Records from a data collection:
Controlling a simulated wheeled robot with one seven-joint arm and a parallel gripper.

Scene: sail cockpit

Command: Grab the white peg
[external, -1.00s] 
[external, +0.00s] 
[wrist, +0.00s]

==

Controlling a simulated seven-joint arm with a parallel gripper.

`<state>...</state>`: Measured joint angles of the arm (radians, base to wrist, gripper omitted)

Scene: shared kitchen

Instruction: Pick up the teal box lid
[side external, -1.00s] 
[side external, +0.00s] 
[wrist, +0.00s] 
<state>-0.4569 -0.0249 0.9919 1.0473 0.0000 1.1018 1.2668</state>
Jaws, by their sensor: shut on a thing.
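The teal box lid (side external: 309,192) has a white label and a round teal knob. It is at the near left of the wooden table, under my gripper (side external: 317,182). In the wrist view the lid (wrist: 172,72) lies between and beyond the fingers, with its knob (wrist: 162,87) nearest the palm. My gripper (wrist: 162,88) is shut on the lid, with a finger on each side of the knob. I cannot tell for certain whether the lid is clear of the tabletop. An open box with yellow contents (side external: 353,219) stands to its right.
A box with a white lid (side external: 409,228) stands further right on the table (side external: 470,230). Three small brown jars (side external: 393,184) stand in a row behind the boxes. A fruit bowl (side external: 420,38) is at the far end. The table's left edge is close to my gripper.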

==

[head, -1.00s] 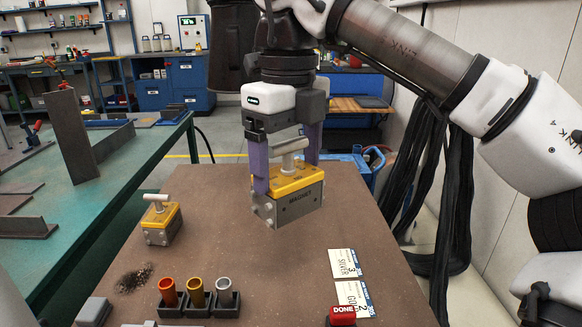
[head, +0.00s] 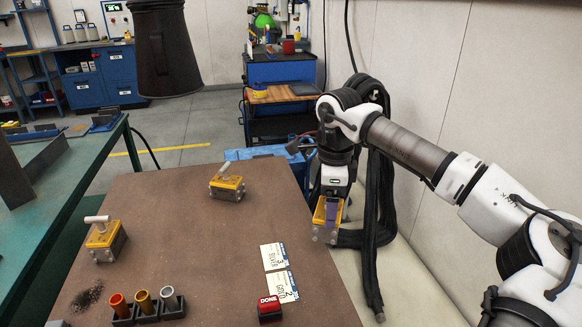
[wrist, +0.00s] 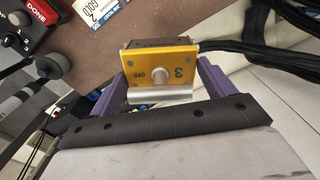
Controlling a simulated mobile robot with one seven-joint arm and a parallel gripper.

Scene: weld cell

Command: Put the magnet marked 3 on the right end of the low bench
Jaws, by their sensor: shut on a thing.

Your goal: Every line in the data above that contains "simulated" needs to be copied.

Solution to the exercise:
Controlling a simulated wheeled robot with one seven-joint arm and a parallel gripper.
Controlling a simulated seven-joint arm with a parallel gripper.
Controlling a simulated mobile robot with one seven-joint arm and a parallel gripper.

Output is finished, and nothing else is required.